The association understood the RCMP had investigated, but DeValk said he had no details to share.

“There are things going on there that need to be fixed up,” he said.

His group has worked with U.S. exporters to develop a certification program to prevent spent fowl being passed off as broiler meat. It could also be used by Canadian officials to ensure imports are properly labelled.

The Duties Relief Program needs improvement to cover cases where Canadian product is not available for pro­cessors, who then turn to imports to fill specific needs, he added.

The TPP would grant increased access during the first 18 years to imports of dairy and poultry products. The previous government promised financial compensation to farmers and assistance to processors to developed markets for their products.

“Government officials acknowledge that these measures can be put into place prior to the TPP being adopted,” Horel said. He added programs for farmers will be based on compensation while programs for producers are based on adjustment.

Agriculture Minister Lawrence MacAulay has said the Trudeau government will provide the aid promised by the former Harper government.

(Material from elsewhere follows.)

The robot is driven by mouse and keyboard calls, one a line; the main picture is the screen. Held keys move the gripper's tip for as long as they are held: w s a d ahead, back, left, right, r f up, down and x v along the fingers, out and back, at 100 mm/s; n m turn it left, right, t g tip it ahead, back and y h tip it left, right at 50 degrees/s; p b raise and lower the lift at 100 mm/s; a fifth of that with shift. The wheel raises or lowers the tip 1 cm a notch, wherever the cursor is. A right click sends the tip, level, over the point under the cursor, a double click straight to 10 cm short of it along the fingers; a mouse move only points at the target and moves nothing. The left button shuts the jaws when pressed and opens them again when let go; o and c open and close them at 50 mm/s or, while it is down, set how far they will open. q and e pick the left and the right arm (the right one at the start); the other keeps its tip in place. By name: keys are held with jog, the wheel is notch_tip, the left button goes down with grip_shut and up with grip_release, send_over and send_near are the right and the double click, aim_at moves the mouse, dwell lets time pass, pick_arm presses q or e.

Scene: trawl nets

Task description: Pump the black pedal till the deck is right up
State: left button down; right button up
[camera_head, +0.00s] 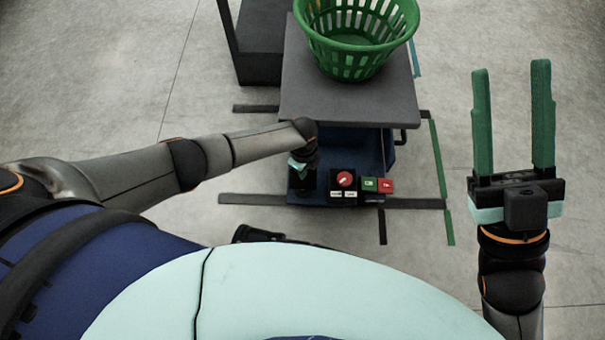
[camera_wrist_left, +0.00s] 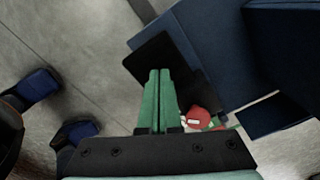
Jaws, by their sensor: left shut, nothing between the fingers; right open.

Poultry processors deal with consumer preference for breast meat and wings through imports above what is grown in Canada, he said, and other supply-managed industries grapple with similar issues.

“We are net importers of shell eggs and are both importers and exporters of processed egg products,” MacAulay said.

DeValk said consumer demands can change rapidly and that means imports are occasionally needed to provide for these markets. He noted the imports are only temporary measures, intended to give the domestic industry time to build its own capacity.

“Imports can be very helpful in dealing with changing markets,” DeValk said. “That additional access that the TPP provides us over a period of 18 years will be very important for further processors.”

The TPP will open the Mexican market to Canadian poultry, he added, something that wasn’t included in the NAFTA agreement.

“That could open up a market as big as Canada, if not bigger, to our poultry industry,” he said.

DeValk said the further processors are asking the government to make sure Mexican market access is a reality and remove any remaining non-trade barriers to allow the Canadian industry to access it.

“We should look at it,” DeValk said. “We shouldn’t shy away from it.”